State the number of lines in these records that include the word "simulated", and add nothing to it.

Information given:
— start —
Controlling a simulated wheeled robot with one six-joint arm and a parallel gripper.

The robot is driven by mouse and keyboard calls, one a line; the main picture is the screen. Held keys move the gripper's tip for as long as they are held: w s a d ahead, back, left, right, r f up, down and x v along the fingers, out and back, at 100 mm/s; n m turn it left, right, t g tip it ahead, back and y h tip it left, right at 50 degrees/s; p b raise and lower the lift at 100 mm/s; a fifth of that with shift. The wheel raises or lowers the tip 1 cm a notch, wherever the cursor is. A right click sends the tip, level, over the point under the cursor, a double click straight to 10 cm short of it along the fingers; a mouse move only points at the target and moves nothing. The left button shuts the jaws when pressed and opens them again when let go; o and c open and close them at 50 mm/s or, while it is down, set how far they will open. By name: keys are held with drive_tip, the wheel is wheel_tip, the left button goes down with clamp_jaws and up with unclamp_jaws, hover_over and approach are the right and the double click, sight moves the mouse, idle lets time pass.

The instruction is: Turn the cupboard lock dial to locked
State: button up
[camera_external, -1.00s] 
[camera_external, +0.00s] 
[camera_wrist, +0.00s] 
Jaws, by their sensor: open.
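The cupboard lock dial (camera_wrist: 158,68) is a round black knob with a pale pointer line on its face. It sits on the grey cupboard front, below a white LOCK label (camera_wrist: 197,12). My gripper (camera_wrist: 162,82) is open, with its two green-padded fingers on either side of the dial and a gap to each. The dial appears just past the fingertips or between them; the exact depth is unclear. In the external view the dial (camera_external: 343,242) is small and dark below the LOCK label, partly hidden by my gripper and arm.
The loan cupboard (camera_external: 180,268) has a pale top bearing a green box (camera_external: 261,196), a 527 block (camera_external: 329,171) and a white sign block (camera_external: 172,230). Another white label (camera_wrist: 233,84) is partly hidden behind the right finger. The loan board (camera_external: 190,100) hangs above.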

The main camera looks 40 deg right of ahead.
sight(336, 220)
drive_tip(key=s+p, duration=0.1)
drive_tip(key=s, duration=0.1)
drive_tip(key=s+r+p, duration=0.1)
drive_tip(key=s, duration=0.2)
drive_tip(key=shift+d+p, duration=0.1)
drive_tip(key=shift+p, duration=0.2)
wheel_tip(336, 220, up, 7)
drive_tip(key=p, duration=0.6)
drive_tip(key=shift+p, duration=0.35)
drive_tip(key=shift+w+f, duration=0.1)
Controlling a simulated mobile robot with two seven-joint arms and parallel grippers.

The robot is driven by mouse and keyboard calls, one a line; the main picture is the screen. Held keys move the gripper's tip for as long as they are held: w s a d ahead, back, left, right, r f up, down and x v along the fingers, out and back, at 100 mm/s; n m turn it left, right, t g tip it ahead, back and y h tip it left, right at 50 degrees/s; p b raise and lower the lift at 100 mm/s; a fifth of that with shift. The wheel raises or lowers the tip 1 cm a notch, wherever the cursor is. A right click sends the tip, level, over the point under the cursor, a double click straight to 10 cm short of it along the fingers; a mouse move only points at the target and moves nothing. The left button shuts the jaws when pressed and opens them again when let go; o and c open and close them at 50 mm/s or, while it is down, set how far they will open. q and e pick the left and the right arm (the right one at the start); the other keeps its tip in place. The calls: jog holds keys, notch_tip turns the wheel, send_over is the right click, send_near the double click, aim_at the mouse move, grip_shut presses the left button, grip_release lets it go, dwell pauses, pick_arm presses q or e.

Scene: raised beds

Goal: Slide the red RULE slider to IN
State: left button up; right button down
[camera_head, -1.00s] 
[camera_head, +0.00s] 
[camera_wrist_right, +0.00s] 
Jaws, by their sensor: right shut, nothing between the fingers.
— end —
Expected answer: 2